Ce n’est pas la peine de chercher, nous ne parviendrons pas à sortir de nous-mêmes. Pas la peine de stresser, on finira tous par mourir mais, en attendant — qu’est-ce qu’on mange ?
Mais il est certain que l’imaginaire qu’on nous sert couramment, on a vraiment l’impression que c’est celui d’« intellectuels » jetant avec compassion et compréhension un œil sur des populations un peu débiles, lorsque ce ne sont pas ces populations qui s’amusent avec des éléments déjà pour eux folkloriques (lorsque j’étais en CP ou en CE1, la maîtresse avait même organisé sur la place du village un grand feu autour duquel, déguisés en indien, nous avons tourné en faisant ouh-ouh-ouh main saccadée sur la bouche, histoire de faire venir la neige, un mois de décembre à trente kilomètres de Grenoble). Cette conception atterrante est une lubie, tout simplement, puisque rien ne peut montrer, surtout pas elle à elle-même, qu’elle se gourre. Parler de l’imaginaire, c’est bien pour dire que c’est ce qu’il y a de plus important, non ? Que, par exemple, c’est par là que l’on peut bien saisir une réalité, non ? Et bien dans tous les cas où cet « imaginaire » nous est sorti, étrangement, c’est toujours autre chose qui est plus important (j’ai même entendu, dans cette lancée, une analyse d’Halloween encore plus naïve que ce que peut penser n’importe quel gamin allant de porte en porte).

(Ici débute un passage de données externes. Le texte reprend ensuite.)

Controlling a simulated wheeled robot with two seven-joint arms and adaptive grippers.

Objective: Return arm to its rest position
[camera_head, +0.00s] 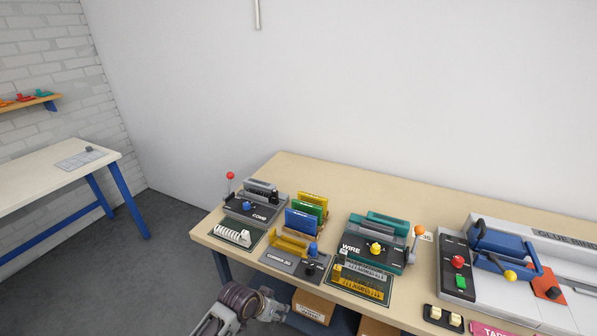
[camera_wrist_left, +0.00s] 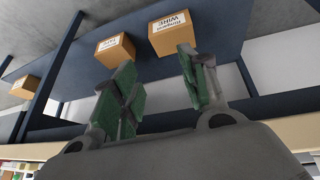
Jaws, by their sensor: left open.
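My left gripper (camera_head: 272,303) is low in the head view, in front of and below the front edge of the wooden workbench (camera_head: 340,180). In the left wrist view its two green-padded fingers (camera_wrist_left: 160,95) stand well apart with nothing between them. The gripper is open and empty. Part of my left arm shows at the bottom of the head view. My right gripper is in neither view.
On the bench stand the comb machine (camera_head: 250,211), the corner machine (camera_head: 283,262), the wire machine (camera_head: 365,255) and a large grey machine (camera_head: 515,297). Cardboard boxes (camera_head: 312,307) sit on the blue shelf below. A side table (camera_head: 40,175) is at left, with open floor between.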

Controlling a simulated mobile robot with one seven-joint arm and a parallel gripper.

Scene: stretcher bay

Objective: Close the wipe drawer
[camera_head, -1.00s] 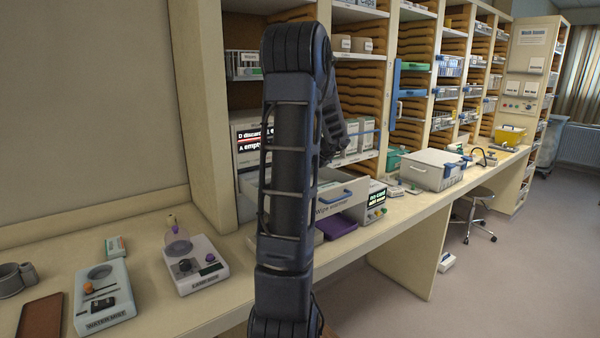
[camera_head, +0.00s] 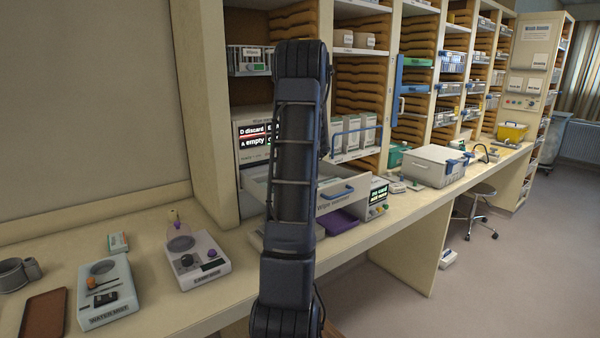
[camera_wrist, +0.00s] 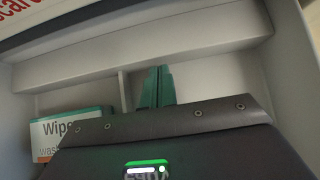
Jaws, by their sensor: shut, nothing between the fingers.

Le personnage idéal de cet « imaginaire », c’est un gamin de six ans, mais bien sûr, ce sont toujours des adultes qui en parlent, qui eux sont très tristes et très cons, comme si, véritablement comme si, ils ne portaient plus d’imaginaire…
Il est clair que ce n’est pas du sens que nous cherchons (à propos du sens, on dirait bien que celui-ci n’est jamais qu’une balise posée pour le futur ; cette rétraction plus réactionnaire que conservatrice : marre marre marre).